>>>>

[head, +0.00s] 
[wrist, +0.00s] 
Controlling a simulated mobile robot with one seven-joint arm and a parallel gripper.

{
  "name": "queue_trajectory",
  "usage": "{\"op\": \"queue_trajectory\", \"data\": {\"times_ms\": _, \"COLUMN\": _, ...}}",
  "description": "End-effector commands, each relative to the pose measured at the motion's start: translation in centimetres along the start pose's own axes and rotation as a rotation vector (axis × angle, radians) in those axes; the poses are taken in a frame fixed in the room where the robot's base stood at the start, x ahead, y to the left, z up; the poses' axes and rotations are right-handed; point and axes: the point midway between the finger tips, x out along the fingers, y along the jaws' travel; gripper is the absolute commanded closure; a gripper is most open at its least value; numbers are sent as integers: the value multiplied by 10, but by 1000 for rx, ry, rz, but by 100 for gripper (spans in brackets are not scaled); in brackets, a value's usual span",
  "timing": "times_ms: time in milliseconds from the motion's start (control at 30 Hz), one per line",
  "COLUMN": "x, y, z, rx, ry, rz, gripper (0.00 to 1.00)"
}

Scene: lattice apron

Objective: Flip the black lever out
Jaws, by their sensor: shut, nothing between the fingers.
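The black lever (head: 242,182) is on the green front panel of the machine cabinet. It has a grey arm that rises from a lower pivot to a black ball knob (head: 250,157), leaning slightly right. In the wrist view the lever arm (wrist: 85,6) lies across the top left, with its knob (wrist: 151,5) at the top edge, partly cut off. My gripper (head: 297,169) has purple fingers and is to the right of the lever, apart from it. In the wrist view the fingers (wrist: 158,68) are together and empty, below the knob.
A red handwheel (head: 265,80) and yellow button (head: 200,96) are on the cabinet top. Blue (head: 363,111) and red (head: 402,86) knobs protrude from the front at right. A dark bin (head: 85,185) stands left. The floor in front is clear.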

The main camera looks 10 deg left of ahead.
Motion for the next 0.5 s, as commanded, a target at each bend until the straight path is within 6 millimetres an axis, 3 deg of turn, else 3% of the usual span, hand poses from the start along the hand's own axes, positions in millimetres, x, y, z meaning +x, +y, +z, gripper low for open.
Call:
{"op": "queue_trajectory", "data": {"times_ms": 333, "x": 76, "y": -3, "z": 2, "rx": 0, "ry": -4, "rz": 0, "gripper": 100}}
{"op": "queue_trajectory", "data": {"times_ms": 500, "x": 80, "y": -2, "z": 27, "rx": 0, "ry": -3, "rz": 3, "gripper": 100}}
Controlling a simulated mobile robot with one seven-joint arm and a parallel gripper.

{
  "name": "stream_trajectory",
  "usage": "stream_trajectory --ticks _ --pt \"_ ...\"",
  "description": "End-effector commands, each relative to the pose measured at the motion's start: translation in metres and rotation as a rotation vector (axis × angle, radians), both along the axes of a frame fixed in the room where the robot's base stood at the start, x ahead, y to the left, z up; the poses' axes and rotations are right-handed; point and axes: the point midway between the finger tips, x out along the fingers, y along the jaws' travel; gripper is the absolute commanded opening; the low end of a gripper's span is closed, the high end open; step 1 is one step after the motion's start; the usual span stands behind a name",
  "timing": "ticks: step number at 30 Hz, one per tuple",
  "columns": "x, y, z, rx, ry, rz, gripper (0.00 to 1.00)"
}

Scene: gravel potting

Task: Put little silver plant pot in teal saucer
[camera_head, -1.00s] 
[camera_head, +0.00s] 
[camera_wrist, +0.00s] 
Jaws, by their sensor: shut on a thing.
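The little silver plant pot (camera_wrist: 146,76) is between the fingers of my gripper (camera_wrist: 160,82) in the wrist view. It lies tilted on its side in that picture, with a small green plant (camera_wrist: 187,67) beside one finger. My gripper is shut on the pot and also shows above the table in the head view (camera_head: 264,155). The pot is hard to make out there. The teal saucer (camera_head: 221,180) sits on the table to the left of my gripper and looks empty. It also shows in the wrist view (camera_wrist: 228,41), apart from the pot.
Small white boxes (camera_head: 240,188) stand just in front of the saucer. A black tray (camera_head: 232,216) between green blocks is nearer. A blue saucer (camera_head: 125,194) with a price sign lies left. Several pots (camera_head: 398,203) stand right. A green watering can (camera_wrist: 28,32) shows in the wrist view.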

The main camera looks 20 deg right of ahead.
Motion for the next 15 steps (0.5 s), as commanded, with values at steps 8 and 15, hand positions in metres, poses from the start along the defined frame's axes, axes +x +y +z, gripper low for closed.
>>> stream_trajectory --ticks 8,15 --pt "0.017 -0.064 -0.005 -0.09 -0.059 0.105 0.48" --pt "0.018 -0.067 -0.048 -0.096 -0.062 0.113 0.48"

<<<<

The answer is a single number, the count of lines in the records that contain the string "radians".

2